The Best of 2017 and the Upcoming SHOT Show 2018
2017 was a challenging year for the shooting sports industry, yet was a very strong year overall compared to the last decade averages. Prior to the November. 2016 election the major players in the industry had to make decisions based not on their political preferences, but what on the reality of the market was most likely to be. The campaign of 2016 was an unprecedented attack on the Bill of Rights and the Second Amendment like never before. Even this year, it continues, with the miserable, moronic attempt to blame the Las Vegas tragedy (and violence in general) on the GOP and the NRA.
The industry guessed that the politicians who have sworn to protect the Constitution would continue to attack it, and the polls all said this indeed would be the case. To not continue to address the lack of the industry to meet consumer demand would have been a horrible mistake, if what everyone believed what was going to happen didactually happen. Thank goodness it did not. As a result, though, with the election of Donald Trump and the appointment of Neil Gorsuch, people quite correctly breathed a sigh of relief, and moreover . . . a buying sigh of relief. Some companies (Savage Arms) decided to belatedly enter the AR-15 genre of rifles at the worst possible time.
Not wanting to lose market share and also helping out their dealers, many major manufacturers have offered deep discounts and rebates. It has been brutal to the bottom line in many cases, but it has been a spectacular year for the savvy shopper. . . a year unlikely to be repeated anytime soon, as inventories go back to more traditional levels. Nevertheless, the industry has seen something in the area of a 20% drop in sales and a 50% drop in profit, some segments (Armalite rifles) being harder hit than others.
Mossberg has re-entered the centerfire market in a big way with the Mossberg Patriot bolt-action line-up. The Patriot walnut models are about the best you can do for the dollar and I suspect they will be popular for a very long time.
Smith & Wesson has knocked it out of the park with their improved M&P M2.0 pistols: the stiffer frame, industry-leading grip texture, and improved triggers combining to make these pistols right at best of breed.
Fabarm USA's L4S autoloading shotgun line, my personal favorite hunting shotgun, has been expanded with their L4S Sporting model: it has superlative balance, clean machining, and is just plain fun to shoot. I'd expect a few more surprises from Fabarm this coming year.
On the shotshell ammunition front, the Kent Bismuth loads are better performers than any steel loads, easy on chokes and barrels, and a lot less moolah than tungsten loads. Kent has a big winner here.
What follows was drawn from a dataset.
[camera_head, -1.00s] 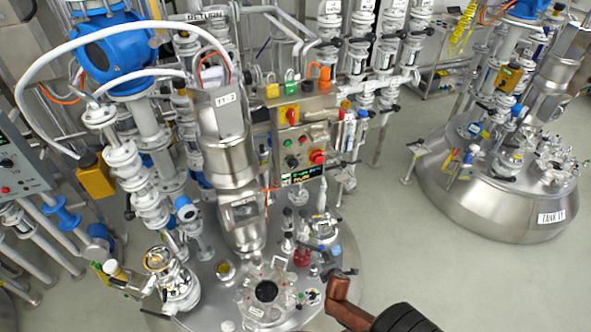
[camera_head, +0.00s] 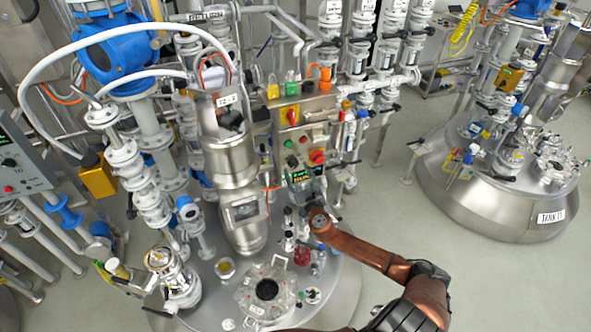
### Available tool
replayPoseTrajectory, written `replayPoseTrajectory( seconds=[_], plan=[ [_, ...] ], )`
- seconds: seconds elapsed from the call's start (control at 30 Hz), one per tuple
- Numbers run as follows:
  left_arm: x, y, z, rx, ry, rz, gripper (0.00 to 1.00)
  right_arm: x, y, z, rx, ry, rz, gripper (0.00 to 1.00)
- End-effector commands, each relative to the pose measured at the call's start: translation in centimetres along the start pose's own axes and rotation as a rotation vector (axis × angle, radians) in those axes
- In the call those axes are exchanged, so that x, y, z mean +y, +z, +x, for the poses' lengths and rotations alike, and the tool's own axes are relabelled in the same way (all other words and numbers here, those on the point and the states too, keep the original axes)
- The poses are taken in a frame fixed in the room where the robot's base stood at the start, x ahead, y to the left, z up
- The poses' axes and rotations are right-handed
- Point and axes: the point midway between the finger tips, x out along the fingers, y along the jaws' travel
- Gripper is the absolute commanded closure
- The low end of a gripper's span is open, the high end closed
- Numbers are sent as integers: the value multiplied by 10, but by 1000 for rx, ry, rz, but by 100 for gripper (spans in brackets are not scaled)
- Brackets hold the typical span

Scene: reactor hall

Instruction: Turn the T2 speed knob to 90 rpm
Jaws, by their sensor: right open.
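The control panel (camera_head: 305,135) stands beside the steel mixer drive, whose small plate (camera_head: 228,100) is not clearly readable. A black knob (camera_head: 292,161) sits low on the panel, left of a red mushroom button (camera_head: 317,157) and above a lit display (camera_head: 300,175). It may be the speed knob; its label and setting are too small to read. My right arm comes in from the lower right. My right gripper (camera_head: 307,191) is dark, small and partly hidden by my wrist, just below and in front of the display. It is open, and I see nothing held. My left gripper is out of view.
The tank lid (camera_head: 340,290) below carries a round hatch (camera_head: 267,290) and several valves and fittings close to my right wrist. A grey panel (camera_head: 25,160) with a knob is at the left edge. Another tank (camera_head: 500,195) stands at the right, with clear floor between.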

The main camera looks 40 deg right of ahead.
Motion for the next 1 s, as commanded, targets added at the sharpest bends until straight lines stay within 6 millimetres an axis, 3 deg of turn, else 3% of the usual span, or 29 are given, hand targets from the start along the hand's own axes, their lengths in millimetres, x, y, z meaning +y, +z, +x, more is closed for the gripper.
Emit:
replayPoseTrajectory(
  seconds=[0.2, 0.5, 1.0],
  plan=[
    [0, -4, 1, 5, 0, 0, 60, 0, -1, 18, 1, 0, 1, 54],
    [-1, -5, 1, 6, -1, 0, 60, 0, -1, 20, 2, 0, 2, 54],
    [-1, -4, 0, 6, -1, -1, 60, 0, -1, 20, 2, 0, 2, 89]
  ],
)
Remington V3 autoloader, now available in walnut, is the best Remington autoloader ever, as far as I'm concerned. I expect the V3 line to grow as time goes by, and Remington has already announced their 870 detachable box magazine models that are certain to find favor in their HD / tactical segment. Of the expanding line of Remington handguns, my personal pick of the litter is the relaunched R51.
After a long time in development, North American Arms has starting shipping their new break-top mini-revolver, the Ranger II. The initial offering is with a 1-5/8 inch barrel, with 2-1/2 inch and 4 inch barreled models to follow.
The annual reinvention of firearms doesn't happen. The SHOT Show is always a fun event, but more and more manufacturers release product throughout the year when it is ready, sometimes at the NRA show, sometimes at the fall NASGW show, and a product announcement doesn't necessarily mean that it is shipping, or will be shipping in six months for that matter. As for those who have asked, “Is it all tactical?” . . . well, it sure looks like a lot of it is. Too many new offerings tend to get smacked with the ugly stick before their introduction.
It is going to be an interesting year, a year of reorganization, and a year of eliminating slow-sellers. Weatherby has already dumped their 28 gauge SA-08 and Element autoloaders. The glut of Armalite-platform rifles and 9mm pistols in the market suggests that something has to give. The so-called “entry-level” bolt gun market has never been more crowded.
It is going to be an interesting year.